Sorbet with mango, pineapple and chili pepper
5 servings
360 minutes
Mango, pineapple, and chili pepper sorbet is an exotic dessert that combines the sweetness of ripe mango and pineapple with the spicy heat of chili. This refreshing sorbet comes from European cuisine but has tropical influences in its flavor. Historically, mango and pineapple were used in desserts for their natural sweetness, while adding chili pepper is a modern experiment that brings an unusual contrast of flavors. Subtle fruity notes are highlighted by lime and sugar syrup, with a touch of tequila adding sophistication.

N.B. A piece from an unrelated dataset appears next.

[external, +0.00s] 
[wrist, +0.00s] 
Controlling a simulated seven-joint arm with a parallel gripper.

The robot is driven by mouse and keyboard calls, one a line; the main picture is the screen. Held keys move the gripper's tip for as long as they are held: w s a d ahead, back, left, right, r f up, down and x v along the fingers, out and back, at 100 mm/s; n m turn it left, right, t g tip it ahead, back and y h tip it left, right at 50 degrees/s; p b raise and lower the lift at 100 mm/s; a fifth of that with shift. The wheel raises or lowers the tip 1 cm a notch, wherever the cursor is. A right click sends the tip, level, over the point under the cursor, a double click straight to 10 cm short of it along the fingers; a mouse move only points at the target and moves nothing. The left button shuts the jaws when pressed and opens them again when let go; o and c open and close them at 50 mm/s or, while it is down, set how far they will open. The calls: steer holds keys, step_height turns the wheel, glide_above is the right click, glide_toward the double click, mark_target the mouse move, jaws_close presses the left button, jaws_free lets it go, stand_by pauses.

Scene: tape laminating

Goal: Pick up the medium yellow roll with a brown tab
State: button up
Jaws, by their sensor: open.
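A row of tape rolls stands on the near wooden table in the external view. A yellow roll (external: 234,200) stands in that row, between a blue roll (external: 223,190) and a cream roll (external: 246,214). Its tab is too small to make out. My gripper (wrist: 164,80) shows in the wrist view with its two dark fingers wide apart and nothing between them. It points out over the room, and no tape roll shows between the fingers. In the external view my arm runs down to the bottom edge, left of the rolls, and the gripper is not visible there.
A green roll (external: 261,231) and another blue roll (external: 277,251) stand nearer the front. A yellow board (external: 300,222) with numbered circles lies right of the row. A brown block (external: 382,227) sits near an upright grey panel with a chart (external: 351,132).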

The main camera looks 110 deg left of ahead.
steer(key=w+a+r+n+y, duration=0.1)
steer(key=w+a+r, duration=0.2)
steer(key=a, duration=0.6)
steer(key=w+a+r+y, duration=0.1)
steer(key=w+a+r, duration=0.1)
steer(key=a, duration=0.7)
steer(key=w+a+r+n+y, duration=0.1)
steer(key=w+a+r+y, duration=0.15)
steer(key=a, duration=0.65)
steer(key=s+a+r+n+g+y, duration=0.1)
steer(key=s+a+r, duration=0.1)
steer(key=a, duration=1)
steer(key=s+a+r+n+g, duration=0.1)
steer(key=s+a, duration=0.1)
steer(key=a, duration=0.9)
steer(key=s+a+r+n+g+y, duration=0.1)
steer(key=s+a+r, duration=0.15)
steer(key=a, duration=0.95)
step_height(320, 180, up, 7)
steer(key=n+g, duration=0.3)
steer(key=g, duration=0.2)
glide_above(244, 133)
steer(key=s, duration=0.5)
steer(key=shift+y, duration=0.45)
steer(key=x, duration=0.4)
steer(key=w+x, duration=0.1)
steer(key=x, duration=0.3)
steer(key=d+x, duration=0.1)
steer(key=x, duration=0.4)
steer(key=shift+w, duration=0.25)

This sorbet is perfect for hot days, refreshing and awakening the taste buds. It can be served as classic ice cream or frozen fruit popsicles, creating an ideal treat for summer relaxation.

1
Peel ripe mangoes, cut the flesh from the pit, and blend it into a smooth puree. Strain the puree through a sieve to remove any tough fibers. The result should be about 500 grams of strained puree.
- Mango: 3 pieces
2
Boil a syrup from pineapple juice (ideally freshly squeezed) and sugar, simmer for 1 minute, remove from heat, add lime juice and ground chili, and cool to room temperature.
- Pineapple juice: 150 ml
- Sugar: 150 g
- Freshly squeezed lime juice: 30 ml
- Ground chili pepper: 0.5 teaspoon
3
Mix mango puree and pineapple syrup and refrigerate overnight.
- Mango: 3 pieces
- Pineapple juice: 150 ml
4
Whip the room temperature egg whites into a stiff foam and gently fold into the chilled sorbet.
- Egg white: 1 piece
5
Before freezing, add tequila to the sorbet, pour the mixture into the ice cream maker, and freeze according to the instructions. If you don't have an ice cream maker, immediately pour the sorbet into a freezing container and stir with a spoon every half hour until it hardens.
- Tequila: 1 tablespoon
6
To serve sorbet as a popsicle, buy some fruit and berry sorbets in plastic cups from a kiosk, get some wooden sticks from the seller, eat the sorbets and keep the cups. Fill them with homemade ice cream, insert the sticks and freeze. On a hot day, take the cups out of the freezer, hold them under warm water for a bit, extract the ice cream and enjoy.